● GIVEN PROBLEM
Give the material once more, word for word, without any images.

● AVAILABLE DATA
--------

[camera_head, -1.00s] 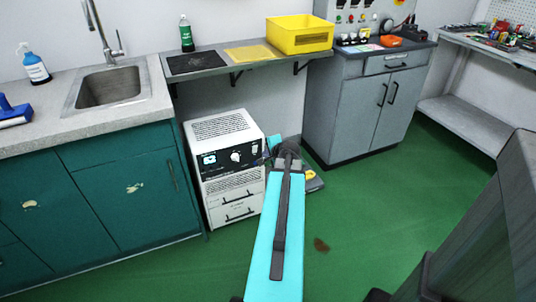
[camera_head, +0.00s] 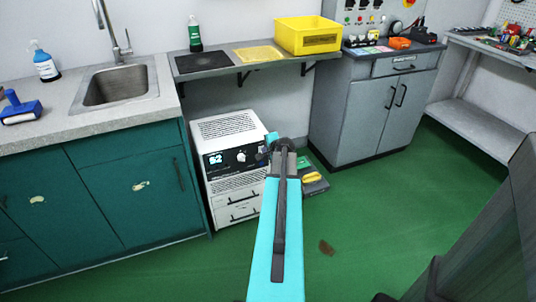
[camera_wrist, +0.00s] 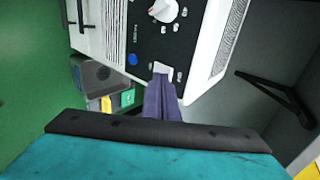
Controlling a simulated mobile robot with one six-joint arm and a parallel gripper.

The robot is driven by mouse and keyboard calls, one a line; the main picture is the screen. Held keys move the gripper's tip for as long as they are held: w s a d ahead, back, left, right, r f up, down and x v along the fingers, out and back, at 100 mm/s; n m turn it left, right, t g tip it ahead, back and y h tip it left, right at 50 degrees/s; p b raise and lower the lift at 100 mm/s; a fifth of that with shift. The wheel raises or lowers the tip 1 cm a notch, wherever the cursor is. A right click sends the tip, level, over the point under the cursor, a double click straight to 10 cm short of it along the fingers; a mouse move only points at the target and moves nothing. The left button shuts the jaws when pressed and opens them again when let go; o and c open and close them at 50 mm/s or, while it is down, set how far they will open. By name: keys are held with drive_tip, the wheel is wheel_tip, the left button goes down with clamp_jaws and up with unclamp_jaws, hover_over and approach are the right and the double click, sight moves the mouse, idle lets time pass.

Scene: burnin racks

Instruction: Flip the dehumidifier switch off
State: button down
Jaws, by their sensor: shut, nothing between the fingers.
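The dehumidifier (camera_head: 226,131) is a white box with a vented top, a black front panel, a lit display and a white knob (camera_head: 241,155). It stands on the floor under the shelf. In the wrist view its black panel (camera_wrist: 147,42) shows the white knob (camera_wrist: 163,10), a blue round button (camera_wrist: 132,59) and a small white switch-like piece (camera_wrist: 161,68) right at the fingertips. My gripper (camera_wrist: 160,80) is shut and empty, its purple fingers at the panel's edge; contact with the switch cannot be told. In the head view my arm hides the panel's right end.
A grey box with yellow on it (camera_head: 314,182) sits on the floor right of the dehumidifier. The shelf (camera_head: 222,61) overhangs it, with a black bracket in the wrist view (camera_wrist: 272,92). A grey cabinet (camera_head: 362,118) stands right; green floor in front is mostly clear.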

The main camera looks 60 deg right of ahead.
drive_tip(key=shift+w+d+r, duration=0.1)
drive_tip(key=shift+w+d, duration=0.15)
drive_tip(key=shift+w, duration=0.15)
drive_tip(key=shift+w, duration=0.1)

--------

● EXERCISE RESULT
[camera_head, -1.00s] 
[camera_head, +0.00s] 
[camera_wrist, +0.00s] 
Controlling a simulated mobile robot with one six-joint arm and a parallel gripper.

The robot is driven by mouse and keyboard calls, one a line; the main picture is the screen. Held keys move the gripper's tip for as long as they are held: w s a d ahead, back, left, right, r f up, down and x v along the fingers, out and back, at 100 mm/s; n m turn it left, right, t g tip it ahead, back and y h tip it left, right at 50 degrees/s; p b raise and lower the lift at 100 mm/s; a fifth of that with shift. The wheel raises or lowers the tip 1 cm a notch, wherever the cursor is. A right click sends the tip, level, over the point under the cursor, a double click straight to 10 cm short of it along the fingers; a mouse move only points at the target and moves nothing. The left button shuts the jaws when pressed and opens them again when let go; o and c open and close them at 50 mm/s or, while it is down, set how far they will open. By name: keys are held with drive_tip, the wheel is wheel_tip, the left button goes down with clamp_jaws and up with unclamp_jaws, hover_over and approach are the right and the double click, sight moves the mouse, idle lets time pass.

Scene: burnin racks

Instruction: Flip the dehumidifier switch off
State: button down
Jaws, by their sensor: shut, nothing between the fingers.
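The dehumidifier (camera_head: 226,131) is a white box with a vented top, a black front panel, a lit display and a white knob (camera_head: 241,155). It stands on the floor under the shelf. In the wrist view its black panel (camera_wrist: 147,42) shows the white knob (camera_wrist: 163,10), a blue round button (camera_wrist: 132,59) and a small white switch-like piece (camera_wrist: 161,68) right at the fingertips. My gripper (camera_wrist: 160,80) is shut and empty, its purple fingers at the panel's edge; contact with the switch cannot be told. In the head view my arm hides the panel's right end.
A grey box with yellow on it (camera_head: 314,182) sits on the floor right of the dehumidifier. The shelf (camera_head: 222,61) overhangs it, with a black bracket in the wrist view (camera_wrist: 272,92). A grey cabinet (camera_head: 362,118) stands right; green floor in front is mostly clear.

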The main camera looks 60 deg right of ahead.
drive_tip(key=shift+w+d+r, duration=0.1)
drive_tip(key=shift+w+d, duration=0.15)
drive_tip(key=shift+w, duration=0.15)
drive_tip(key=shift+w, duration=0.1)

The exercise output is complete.